Union, Universities Prepare for Possible Strike | The Source Weekly - Bend

Union, Universities Prepare for Possible Strike

Workers, management still aim to reach agreement on contract

Workers at Oregon's seven public universities are preparing to strike after the two sides have failed to agree on a contract for more than 5,000 staff members.

"We bargain with the intention of settling and not having a strike occur," said Steve Clark, vice president for university relations at Oregon State University. "But we are planning as if a strike might occur in late September."

Union, Universities Prepare for Possible Strike
OSU-Cascades
Contract negotiations will continue between the management and workers of Oregon's public universities.

The classified staff, represented by SEIU Local 503, are non-faculty, non-academic workers at the University of Oregon, Oregon Institute of Technology, and Oregon State, Portland State, Southern Oregon, Eastern Oregon and Western Oregon universities. They include custodial, maintenance, groundskeeping and food preparation staff, as well as IT specialists and staff who help students register for classes and complete financial arrangements. OSU-Cascades in Bend has 30 classified employees represented by the union.

Classified workers are essential to operating residential halls and dining facilities and to maintaining facilities and departments, Clark noted, so the university will determine how to prioritize those operations to ensure an uninterrupted start of the school year if a strike occurs. Planning will start this week.

"Our history indicates SEIU and the universities can reach agreement," Clark said. "These are groups that can work together and reach agreement."

The workers' annual pay ranges from less than $25,000 to about $80,000, according to SEIU Local 503 Political Strategist Jay Parasco. But most of the workers earn low wages, Parasco said.

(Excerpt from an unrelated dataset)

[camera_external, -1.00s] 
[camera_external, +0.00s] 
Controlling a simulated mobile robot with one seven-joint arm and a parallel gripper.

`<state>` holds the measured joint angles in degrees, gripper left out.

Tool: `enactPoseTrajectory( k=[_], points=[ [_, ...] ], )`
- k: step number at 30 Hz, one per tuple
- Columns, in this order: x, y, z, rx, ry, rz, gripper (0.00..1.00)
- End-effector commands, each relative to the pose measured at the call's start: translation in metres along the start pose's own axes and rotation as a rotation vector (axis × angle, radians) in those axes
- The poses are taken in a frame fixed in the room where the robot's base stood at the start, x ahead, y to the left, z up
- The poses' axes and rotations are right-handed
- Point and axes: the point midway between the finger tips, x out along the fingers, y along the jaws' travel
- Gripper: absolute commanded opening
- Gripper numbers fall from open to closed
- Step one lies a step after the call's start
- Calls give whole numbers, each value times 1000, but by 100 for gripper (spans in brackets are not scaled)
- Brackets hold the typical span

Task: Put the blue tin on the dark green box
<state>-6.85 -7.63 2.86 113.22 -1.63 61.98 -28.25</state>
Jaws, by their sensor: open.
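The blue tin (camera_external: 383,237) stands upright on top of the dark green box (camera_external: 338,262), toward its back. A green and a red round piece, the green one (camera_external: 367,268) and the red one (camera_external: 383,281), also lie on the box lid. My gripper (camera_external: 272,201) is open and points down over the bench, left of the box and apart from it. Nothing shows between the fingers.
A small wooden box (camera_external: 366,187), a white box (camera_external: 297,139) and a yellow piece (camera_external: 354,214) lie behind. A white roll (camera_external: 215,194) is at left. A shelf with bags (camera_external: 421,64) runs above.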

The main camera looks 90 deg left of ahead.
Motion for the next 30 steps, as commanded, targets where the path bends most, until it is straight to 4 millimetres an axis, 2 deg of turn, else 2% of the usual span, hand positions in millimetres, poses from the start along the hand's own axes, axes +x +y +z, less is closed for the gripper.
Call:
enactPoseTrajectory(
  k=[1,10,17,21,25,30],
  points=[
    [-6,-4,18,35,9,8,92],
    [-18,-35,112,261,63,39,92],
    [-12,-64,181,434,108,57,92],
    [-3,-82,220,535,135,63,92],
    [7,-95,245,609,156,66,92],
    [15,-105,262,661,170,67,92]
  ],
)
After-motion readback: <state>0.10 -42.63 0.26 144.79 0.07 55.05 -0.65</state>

And many qualify for Supplemental Nutrition Assistance Program benefits.

"The universities continue to have the wrong priorities," SEIU Executive Director Melissa Unger stated in a Monday news release. "They are raising tuition and refusing their lowest-paid workers a fair contract, while not addressing administrative bloat and administrative salaries."

Pay increases for classified staff come through cost of living adjustments and step increases that let staff gradually move up the pay scale toward market rate while providing an incentive to continue working in higher ed. Under the current two-year contract, workers get a 4.75% step increase and a 1% COLA each year.

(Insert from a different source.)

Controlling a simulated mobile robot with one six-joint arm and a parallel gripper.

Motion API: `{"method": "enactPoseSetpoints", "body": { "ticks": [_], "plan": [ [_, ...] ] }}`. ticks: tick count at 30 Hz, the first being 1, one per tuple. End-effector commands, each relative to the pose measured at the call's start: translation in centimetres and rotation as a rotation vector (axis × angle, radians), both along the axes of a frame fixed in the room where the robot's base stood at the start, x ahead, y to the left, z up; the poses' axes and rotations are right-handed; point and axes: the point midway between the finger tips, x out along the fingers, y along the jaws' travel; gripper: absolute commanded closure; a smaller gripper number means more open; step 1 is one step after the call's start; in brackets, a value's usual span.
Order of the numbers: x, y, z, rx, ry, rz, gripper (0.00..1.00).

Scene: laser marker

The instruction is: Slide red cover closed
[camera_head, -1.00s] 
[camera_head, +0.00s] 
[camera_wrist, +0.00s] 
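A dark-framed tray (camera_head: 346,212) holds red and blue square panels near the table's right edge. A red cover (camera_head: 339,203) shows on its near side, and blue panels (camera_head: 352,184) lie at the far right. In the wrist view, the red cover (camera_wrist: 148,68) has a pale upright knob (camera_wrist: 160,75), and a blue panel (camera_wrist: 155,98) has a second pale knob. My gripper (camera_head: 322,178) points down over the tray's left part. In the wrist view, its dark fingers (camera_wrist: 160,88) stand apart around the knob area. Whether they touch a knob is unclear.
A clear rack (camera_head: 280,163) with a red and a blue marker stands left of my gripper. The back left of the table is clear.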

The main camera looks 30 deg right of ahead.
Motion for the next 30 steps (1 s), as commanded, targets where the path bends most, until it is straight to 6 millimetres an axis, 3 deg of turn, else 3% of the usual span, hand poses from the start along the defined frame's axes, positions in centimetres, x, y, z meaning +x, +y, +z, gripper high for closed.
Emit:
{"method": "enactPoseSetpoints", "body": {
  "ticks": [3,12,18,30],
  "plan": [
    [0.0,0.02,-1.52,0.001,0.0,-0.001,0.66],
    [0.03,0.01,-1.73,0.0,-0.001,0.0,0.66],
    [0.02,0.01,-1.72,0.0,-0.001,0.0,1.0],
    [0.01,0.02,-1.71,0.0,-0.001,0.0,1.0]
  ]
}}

The university management says its offer for the new contract entails a 12% total increase in wages over two years, with 9.5% in step increases and 2.5% in COLA.

The union calls that 12% increase figure misleading, partly because steps are part of the public service process each year and not a new element. According to the union, the university proposal would result in no COLA for 2019; a 1% COLA in March 2020; a .75% COLA in November 2020; a .75% COLA in March 2021; regular full step increases in the first year; delayed step increases in the second year; and no new steps for workers who have hit the top of their pay range. Many workers get no step increases—and only see salary increases through COLA—because they've topped out.

The union has called for a 3.75% COLA starting July 2019; 3.5% COLA in July 2020; regular step increases each year; and adding a step at the top of the pay scale while eliminating the lowest step for the first year.

Parasco argued that proposals for state workers include adding steps at the top of the pay scale for those who have reached it, and that university administrators all see increases. The union has also pointed to high salaries among administrators, some of whom make more than $400,000 per year. And the organization noted its efforts to help the universities secure an additional $100 million in higher education that the state legislature approved this past session.

But Di Saunders, associate vice president for communications and public affairs at Oregon Institute of Technology, who also serves as spokesperson for the universities for the negotiations, argues that the bulk of revenue for all seven universities comes from student tuition. The universities don't have the same state funding state agencies do, Saunders said.

"We believe we are offering a fair contract," Saunders said. "We do believe it is a fair offer."

Saunders said the universities want to reach agreement and avoid a strike that would occur as students return to campus. But the universities have a contingency plan that involves redeploying unclassified staff—more management-level workers—to the classified staff positions; using temporary employees; and outsourcing work, Saunders said.

Rob Fullmer, an IT specialist at the College of Liberal Arts and Sciences at Portland State University, serves as a bargaining chair for the workers. Besides the salary concerns, Fullmer also has concerns about the universities' proposed changes to contract provisions such as processes for layoffs and contracting out work. And he questions the salaries of some administrators.

"We see this corporatization of higher education," Fullmer said.

Fullmer said he wants to see the parties settle. He suspects that part of what has made negotiations so difficult this time is that the Oregon University System that governed the universities has disbanded, effectively leaving the union to negotiate with seven different entities—with their different economic situations and goals—rather than one. And the union doesn't want to see different results for workers at different universities when they're doing the same work.

"There was a system. Now there's no system," Fullmer said.

If the union declares a strike, it must give 10 days' notice.

"It's a tool of last resort," Parasco said.

The parties plan a negotiation session Sept. 11-13.